Обладает ли реальный человеческий язык всеми свойствами кассиреровской символической формы? Возникая в деятельности людей, он в то же время выступает по отношению к человеку как объективная сила, законы которой человек не может переступить. Далее, понятия появляются только в языковой деятельности и существуют посредством нее. Однако определяется ли смысл языком? В определенной мере, да, о чем существует большая современная литература. И все же — только в определенном смысле и ограниченной мере. Ибо вслед за Гегелем можно сказать, что если бы смысл был тождественен языку, то тогда величайшие болтуны были бы и величайшими мыслителями. Гумбольдт, утверждая, что развитию языка свойственно некое «самодеятельное начало», все же полагал, что за развитием его, как и за всеми духовными общественными процессами, стоит какая-то другая первопричина, понять которую, как признавал великий языковед, он не в состоянии. Но признание независимого от человеческого сознания «другого», т. е. объективной действительности, которая сама обусловливает содержание сознания и его развитие, неприемлемо для Кассирера. «Другое», по его мнению, отличное от сознания, может быть реально только как продукт деятельности сознания, абсолютно определяющий, однако, и характер и содержание самой этой деятельности. Но если последнее утверждение справедливо, то язык должен быть исключен из символических форм — при всей важности для работы сознания, он все же не полностью, не абсолютно определяет его характер и содержание.

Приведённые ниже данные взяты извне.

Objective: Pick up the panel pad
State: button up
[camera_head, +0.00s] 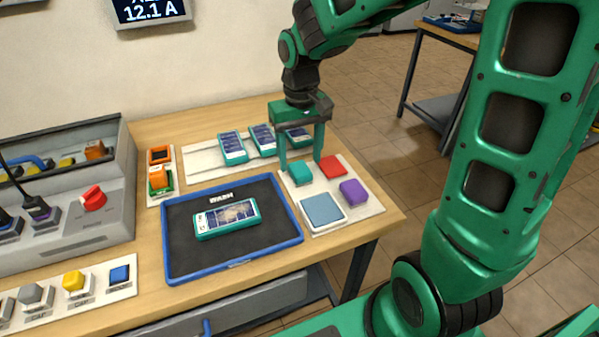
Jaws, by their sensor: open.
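My gripper (301,164) points down over the white board (357,212) at the table's right end. Its two fingers are apart, one at each side of a small teal block (300,175) in this view. I cannot tell whether they touch it. A red block (333,167), a purple block (354,192) and a flat blue-grey square (323,210) also lie on this board. No label shows which of these is the panel pad. A teal-framed panel (227,218) lies on the blue-rimmed black tray (180,262).
Several teal-framed panels (233,148) stand on a white strip behind the tray; the gripper partly covers the right one. A grey console (80,235) with a red knob stands left. A row of coloured buttons (73,281) lies at front left.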

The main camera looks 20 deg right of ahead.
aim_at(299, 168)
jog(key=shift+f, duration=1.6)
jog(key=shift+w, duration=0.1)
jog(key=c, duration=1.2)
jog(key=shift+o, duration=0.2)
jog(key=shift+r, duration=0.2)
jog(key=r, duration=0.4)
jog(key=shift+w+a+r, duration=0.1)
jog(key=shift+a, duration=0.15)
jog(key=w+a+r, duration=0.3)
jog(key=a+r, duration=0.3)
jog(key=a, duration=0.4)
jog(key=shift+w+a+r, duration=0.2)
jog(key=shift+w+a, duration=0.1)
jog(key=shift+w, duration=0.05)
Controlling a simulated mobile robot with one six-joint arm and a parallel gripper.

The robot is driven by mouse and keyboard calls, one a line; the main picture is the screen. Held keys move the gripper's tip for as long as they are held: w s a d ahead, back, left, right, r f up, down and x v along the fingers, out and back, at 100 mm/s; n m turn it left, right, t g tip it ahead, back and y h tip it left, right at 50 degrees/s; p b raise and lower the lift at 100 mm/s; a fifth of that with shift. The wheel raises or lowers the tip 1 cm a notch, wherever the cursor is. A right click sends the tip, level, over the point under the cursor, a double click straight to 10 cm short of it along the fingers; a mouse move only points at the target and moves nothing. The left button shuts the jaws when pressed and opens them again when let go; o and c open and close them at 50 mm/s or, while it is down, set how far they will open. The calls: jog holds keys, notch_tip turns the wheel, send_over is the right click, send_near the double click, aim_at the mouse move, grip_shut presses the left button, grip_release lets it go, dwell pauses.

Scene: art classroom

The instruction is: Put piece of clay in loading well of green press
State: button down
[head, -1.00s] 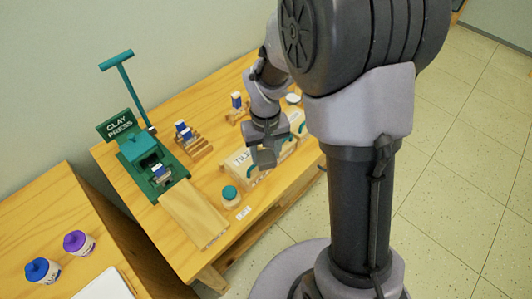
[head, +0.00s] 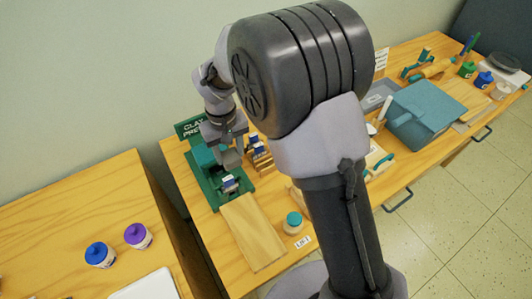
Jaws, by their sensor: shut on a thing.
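The green press (head: 236,198) stands on the wooden table, with its sign partly hidden behind my arm. My gripper (head: 231,158) is over the press, above its front part, with the jaws shut on a small piece of clay that is mostly hidden by the fingers. A blue and white block (head: 229,182) sits on the press just below my gripper. The loading well is hidden or too small to make out, and I cannot tell whether the held piece touches the press.
A wooden rack (head: 265,162) with blue and white blocks stands close right of the press. A wooden board (head: 253,231) lies in front. A teal-lidded jar (head: 293,222) is to its right. A teal box (head: 425,112) stands farther right. Blue (head: 100,254) and purple (head: 137,235) jars stand left.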

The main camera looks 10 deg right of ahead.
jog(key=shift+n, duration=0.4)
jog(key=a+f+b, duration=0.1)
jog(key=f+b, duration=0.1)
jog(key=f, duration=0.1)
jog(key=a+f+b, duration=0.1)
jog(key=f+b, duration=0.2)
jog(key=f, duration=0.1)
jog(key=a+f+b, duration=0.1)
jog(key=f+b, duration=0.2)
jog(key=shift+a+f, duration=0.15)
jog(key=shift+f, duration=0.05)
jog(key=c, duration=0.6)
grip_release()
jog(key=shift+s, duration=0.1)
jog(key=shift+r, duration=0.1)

Может быть, другой язык, язык искусства, выражающий не понятия, а образы, более соответствует кассиреровскому понятию символической формы? Кассирер считает искусство безусловно символической формой, ибо оно «может быть определено и понято не как простое выражение внутреннего и не как воспроизведение образов внешней действительности, но в нем решающий и отличительный момент заключается в способе, посредством которого субъективное и объективное так же, как чистое чувство и чистый образ, восходят друг к другу и только в этом восхождении приобретают новое состояние и содержание»186. «Тайна действительно законченного поэтического выражения заключается в том, — пишет Кассирер, — что в нем чувственное и духовное больше не противостоят друг другу. Исчезло все оцепенение простого знака». Характерное для искусства единство чувственного и духовного свойственно уже чувственному восприятию, смысл присутствует в самом акте зрения. «Смысл при этом, — продолжает немецкий мыслитель, — не следует понимать ни как вторично-понятийную, ни как ассоциативную примесь: он, напротив, есть простой смысл самого первоначального созерцания»187.

Смысл, по Кассиреру, присущ не форме созерцания отдельно от предмета созерцания и не предмету отдельно от формы его чувственного восприятия. Форма без предмета сама по себе пуста, а предмет созерцания становится предметом только в самом созерцании, вне созерцания предмет есть чистая абстракция. Приобретая смысл только в самом созерцании, предмет, однако, не получает его со стороны в готовом виде — в созерцании предмет сам репрезентативен, как выражается Кассирер, т. е. сам демонстрирует глазу заключенный в нем смысл. Откуда же возникает этот смысл, если он не есть проекция внутреннего мира субъекта, его психологии, на предмет и не заключается в форме зрения самой по себе? Репрезентативность предмета созерцания — это выраженная в его внешности сущность, смысл предмета. Смысл, который несет предмет, есть, по Кассиреру, смысл чего-то другого, но не другого предмета, а смысл человеческой деятельности, вне которой нет ни предмета, ни формы его созерцания. Вместе с тем символические формы искусства, представляющие собой единство духовного и чувственного, выступают в качестве объективной силы по отношению к индивидуальной художественной деятельности. Так, например, древняя мифология, являющаяся чем-то средним между непосредственным чувственным восприятием и искусством, была объективной реальностью, определяющей способ восприятия действительности. Древний грек смотрел на мир сквозь призму своей мифологии: его собственного создания, существующего отдельно от индивида и господствующего над ним.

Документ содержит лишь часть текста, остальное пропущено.